The neutral is referenced to earth at the incomer, this means it is possible to get a shock from live to earth. It also means that absolutely anything that conducts, such as copper pipes can provide a return route for a shock.
In areas where there is greater vulnerability to electric shock, such as bathrooms, kitchens, wet rooms etc it means that all these non-current carrying conductors must also be bonded to earth - and this ensures that in the event of a fault, current will be grounded.
The idea is to shunt current through a very low impedance path, this will result in a large current flow and will disconnect a circuit quickly through the protective device
This is called equipotential bonding.
Our electrical system developed over a period when gas mains and water pipes were often used as earthing points and their grounded rating could be guaranteed, this is not the case nowadays since we use pvc and other plastics for pipework, we even had some installations that used the cold water pipes as a ground reference in its own right.
Many installations even today have a mixture of copper and plastic pipework, so you cannot guarantee that everything is earthed unless you make an earth bond directly - previously it was just assumed that the copper pipe was grounded
In the event of a fault where there is a current flow or current charging of a non -circuit conductor, we have to ensure these are now grounded, or the danger is that the non-circuit conductor could become live and remain live if it is not grounded - and if it is not grounded then there will be no current flow, and the circuit will not trip out.
Other options for power in a high risk zone can include low voltage - or double insulated non-earthed systems such as shaver sockets.
It is not necessarily the socket that directly presents the danger, water ingress can condense inside a box and cause problems, and the more common risk comes from whatever you happen to plug into the outlet - you have flex leads, you really do not want someone using a hair dryer whilst sitting in the bath (yes really some folk are genuinely that dumb)
Colophon You have it slightly wrong, if you have an earth free zone, you cannot get a shock to earth, and in some very high risk areas we will use an isolating transformer to produce an earth free zone.
It does of course allow you to get a shock from points of different potential , so you can get a shock from the frayed lead into the neutral - such as if you chopped through a flex - and in such as case you don’t have too much protection.
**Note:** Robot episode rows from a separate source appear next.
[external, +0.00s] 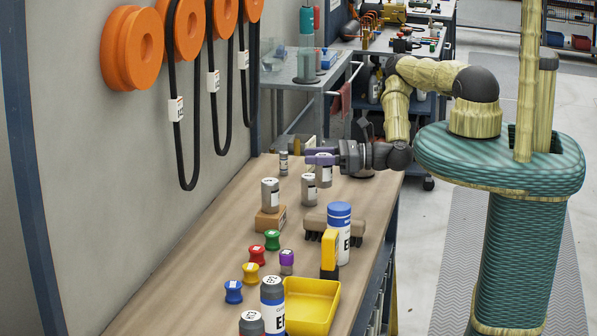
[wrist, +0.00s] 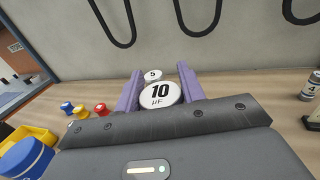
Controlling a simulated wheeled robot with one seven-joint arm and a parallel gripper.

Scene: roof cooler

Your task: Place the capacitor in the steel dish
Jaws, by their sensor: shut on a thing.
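My gripper (external: 320,157) is over the far part of the workbench, its purple fingers closed on either side of a silver capacitor (external: 324,175). In the wrist view the fingers (wrist: 161,88) flank this capacitor's white top (wrist: 160,94), marked 10 µF. The capacitor looks upright; I cannot tell whether its base touches the bench. Another capacitor, marked 5 (wrist: 152,75), stands just beyond it. Other silver cylinders are a short one (external: 283,163) near the far end and one (external: 270,193) on a brown block. I cannot make out the steel dish in either view.
A blue-capped bottle (external: 339,222), a brush (external: 317,223) and a yellow tool (external: 329,254) stand nearer along the workbench (external: 185,278). Coloured spools (external: 257,255) and a yellow bin (external: 325,300) lie closer still. Black cables (external: 185,110) hang on the wall at left.

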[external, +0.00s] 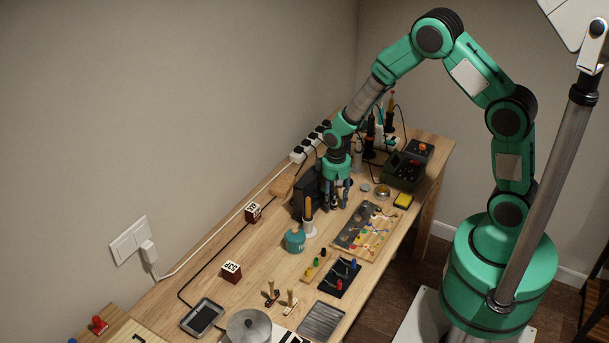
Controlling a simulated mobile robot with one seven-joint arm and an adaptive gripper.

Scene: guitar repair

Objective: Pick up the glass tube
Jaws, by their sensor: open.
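My gripper (336,200) points down over the far half of the wooden workbench (265,262), with its fingers apart. A small dark item (334,203) shows between or just behind the fingers; I cannot tell what it is or whether the fingers touch it. I cannot make out the glass tube for certain. It may be hidden by the gripper or too small to see from this camera.
A black box (307,192) stands left of my gripper. A wooden-handled tool in a white holder (309,228) and a teal jar (295,240) stand nearer. Soldering tools stand behind.

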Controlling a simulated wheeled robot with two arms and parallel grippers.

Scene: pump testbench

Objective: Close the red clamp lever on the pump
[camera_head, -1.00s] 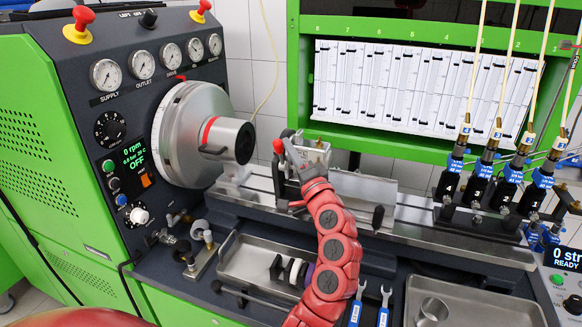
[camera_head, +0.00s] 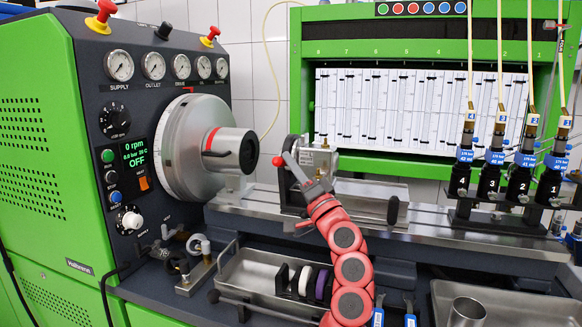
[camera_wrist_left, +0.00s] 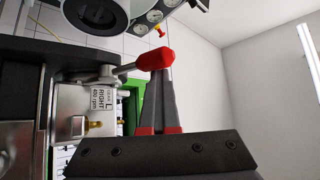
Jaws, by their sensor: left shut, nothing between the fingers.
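The red clamp lever shows its red knob (camera_head: 278,161) at the left of the metal pump (camera_head: 320,158) on the test bench rail. In the left wrist view the knob (camera_wrist_left: 156,60) sits on a grey rod that runs left towards the labelled pump block (camera_wrist_left: 72,101). My left gripper (camera_head: 288,158) reaches up from below on its red arm. Its grey fingers are together with nothing between them. In the wrist view the fingertips (camera_wrist_left: 166,74) are right at the knob, partly behind it; I cannot tell whether they touch. My right gripper is not in view.
A large round drive housing (camera_head: 185,145) with a protruding shaft cover stands left of the pump. A steel tray (camera_head: 255,277) with several rings lies below. Several blue-labelled injectors (camera_head: 465,155) stand at the right. A metal cup (camera_head: 467,312) stands at the lower right.
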You might wonder why bother having earths in a circuit at all, well its very hard to absolutely ensure there is no false earth in a circuit - after all if you have no reference to ground then there is no return path, and its possible for you to touch a live conductor - you would not get a shock. The reality is that what happens is that you can then get a fault earth, imagine appliance has melted its wiring - if that happens and you have not earth, there is a very good chance that the current will still not be enough to blow the fuse - so the appliance gets hot, breaks down and starts a fire, you can also get loops in double earth systems where a fault develops in one area and yet other areas such as the kitchen sink or other water pipe connected appliance then becomes partially live, let me tell you that a 100v shock is not very pleasing.
By introducing one controlled earth and referencing everything to it, it ensures that any short circuit current is going to blow the fuse.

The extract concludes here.